* _INSTRUCTIONS TO FOLLOW_:
In the material below, the lines containing the word "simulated" are required; copy each of them.
[start INPUT DATA]
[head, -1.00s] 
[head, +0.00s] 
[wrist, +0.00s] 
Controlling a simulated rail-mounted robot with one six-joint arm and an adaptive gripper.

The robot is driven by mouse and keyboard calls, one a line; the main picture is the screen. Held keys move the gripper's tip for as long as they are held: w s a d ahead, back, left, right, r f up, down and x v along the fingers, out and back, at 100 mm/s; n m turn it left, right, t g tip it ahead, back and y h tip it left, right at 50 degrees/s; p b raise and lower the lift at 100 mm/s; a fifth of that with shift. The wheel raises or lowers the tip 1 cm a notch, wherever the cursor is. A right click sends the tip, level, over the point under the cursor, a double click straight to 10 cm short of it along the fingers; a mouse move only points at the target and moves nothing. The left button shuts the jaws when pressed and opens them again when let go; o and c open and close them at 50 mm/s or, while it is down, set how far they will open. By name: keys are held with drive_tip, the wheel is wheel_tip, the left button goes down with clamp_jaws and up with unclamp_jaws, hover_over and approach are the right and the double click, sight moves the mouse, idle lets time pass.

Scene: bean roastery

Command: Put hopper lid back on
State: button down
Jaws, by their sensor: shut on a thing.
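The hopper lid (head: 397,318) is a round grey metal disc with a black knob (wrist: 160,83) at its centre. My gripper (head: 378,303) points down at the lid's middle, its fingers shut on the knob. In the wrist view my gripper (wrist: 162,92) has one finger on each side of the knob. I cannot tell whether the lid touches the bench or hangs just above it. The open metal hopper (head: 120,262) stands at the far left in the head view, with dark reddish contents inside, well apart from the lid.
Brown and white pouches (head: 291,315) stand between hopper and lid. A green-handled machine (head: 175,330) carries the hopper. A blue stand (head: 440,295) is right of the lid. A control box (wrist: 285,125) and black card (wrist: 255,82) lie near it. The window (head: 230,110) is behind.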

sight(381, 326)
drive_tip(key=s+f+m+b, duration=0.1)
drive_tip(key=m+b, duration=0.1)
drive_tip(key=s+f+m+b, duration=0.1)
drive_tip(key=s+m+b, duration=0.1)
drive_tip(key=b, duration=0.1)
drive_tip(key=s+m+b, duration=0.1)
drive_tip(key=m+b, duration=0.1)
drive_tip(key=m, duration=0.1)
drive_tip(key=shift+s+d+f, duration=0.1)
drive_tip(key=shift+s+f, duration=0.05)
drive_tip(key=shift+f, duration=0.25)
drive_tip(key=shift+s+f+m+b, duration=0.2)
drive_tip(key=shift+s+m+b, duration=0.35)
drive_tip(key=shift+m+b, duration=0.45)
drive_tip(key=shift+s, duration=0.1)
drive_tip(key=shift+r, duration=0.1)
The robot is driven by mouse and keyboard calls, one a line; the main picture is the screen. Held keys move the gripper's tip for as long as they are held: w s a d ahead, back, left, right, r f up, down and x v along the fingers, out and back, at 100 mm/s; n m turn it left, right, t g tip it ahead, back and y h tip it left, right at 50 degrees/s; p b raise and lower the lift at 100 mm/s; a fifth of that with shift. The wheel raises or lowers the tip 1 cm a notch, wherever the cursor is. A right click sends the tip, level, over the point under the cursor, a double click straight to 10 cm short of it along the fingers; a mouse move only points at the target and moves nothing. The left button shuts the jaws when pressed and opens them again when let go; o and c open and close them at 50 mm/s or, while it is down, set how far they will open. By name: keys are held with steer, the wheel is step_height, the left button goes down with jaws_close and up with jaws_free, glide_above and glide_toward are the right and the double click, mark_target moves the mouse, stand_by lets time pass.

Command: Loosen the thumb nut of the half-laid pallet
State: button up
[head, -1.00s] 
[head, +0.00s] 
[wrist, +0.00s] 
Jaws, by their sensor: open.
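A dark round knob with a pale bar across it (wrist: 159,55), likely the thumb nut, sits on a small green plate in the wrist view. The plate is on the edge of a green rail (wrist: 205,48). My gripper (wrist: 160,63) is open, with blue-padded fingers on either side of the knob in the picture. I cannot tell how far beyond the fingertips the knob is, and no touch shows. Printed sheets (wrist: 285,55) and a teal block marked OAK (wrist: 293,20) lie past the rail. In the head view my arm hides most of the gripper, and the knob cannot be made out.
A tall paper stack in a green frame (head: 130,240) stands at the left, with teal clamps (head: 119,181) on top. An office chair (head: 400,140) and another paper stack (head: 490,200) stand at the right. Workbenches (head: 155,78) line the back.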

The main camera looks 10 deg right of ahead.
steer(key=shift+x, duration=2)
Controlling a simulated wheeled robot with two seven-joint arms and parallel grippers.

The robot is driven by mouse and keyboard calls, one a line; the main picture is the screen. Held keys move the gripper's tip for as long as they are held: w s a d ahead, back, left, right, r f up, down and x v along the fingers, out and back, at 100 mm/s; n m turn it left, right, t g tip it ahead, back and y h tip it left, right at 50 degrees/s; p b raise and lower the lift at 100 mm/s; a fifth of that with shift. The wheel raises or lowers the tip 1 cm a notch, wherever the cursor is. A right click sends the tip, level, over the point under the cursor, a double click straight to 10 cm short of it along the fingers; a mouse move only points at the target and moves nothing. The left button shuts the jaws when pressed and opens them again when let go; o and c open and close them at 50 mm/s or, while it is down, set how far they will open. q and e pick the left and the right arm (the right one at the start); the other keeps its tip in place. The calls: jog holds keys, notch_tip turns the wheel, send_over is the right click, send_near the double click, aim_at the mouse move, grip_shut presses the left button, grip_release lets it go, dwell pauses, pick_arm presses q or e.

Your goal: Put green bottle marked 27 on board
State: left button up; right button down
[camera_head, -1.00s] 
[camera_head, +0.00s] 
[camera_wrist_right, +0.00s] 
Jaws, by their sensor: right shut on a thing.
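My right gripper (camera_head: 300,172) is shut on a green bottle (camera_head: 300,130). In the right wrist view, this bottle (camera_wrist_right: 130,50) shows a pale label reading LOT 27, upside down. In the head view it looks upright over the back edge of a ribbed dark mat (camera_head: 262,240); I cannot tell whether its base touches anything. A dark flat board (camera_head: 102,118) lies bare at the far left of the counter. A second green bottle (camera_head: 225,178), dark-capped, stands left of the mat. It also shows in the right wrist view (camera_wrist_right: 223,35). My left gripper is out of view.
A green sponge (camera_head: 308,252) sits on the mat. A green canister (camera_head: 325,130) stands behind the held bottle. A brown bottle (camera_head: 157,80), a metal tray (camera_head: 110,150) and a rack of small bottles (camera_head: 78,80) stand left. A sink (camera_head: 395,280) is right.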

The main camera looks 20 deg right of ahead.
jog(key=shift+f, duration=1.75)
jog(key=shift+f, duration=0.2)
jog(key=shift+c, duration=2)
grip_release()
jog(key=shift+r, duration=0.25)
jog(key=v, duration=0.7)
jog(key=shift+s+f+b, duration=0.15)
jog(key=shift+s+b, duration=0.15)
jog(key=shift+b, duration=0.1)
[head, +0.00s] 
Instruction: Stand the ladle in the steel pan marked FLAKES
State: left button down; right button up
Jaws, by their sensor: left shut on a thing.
[end INPUT DATA]
* _EXPECTED ANSWER_:
Controlling a simulated rail-mounted robot with one six-joint arm and an adaptive gripper.
Controlling a simulated wheeled robot with two seven-joint arms and parallel grippers.

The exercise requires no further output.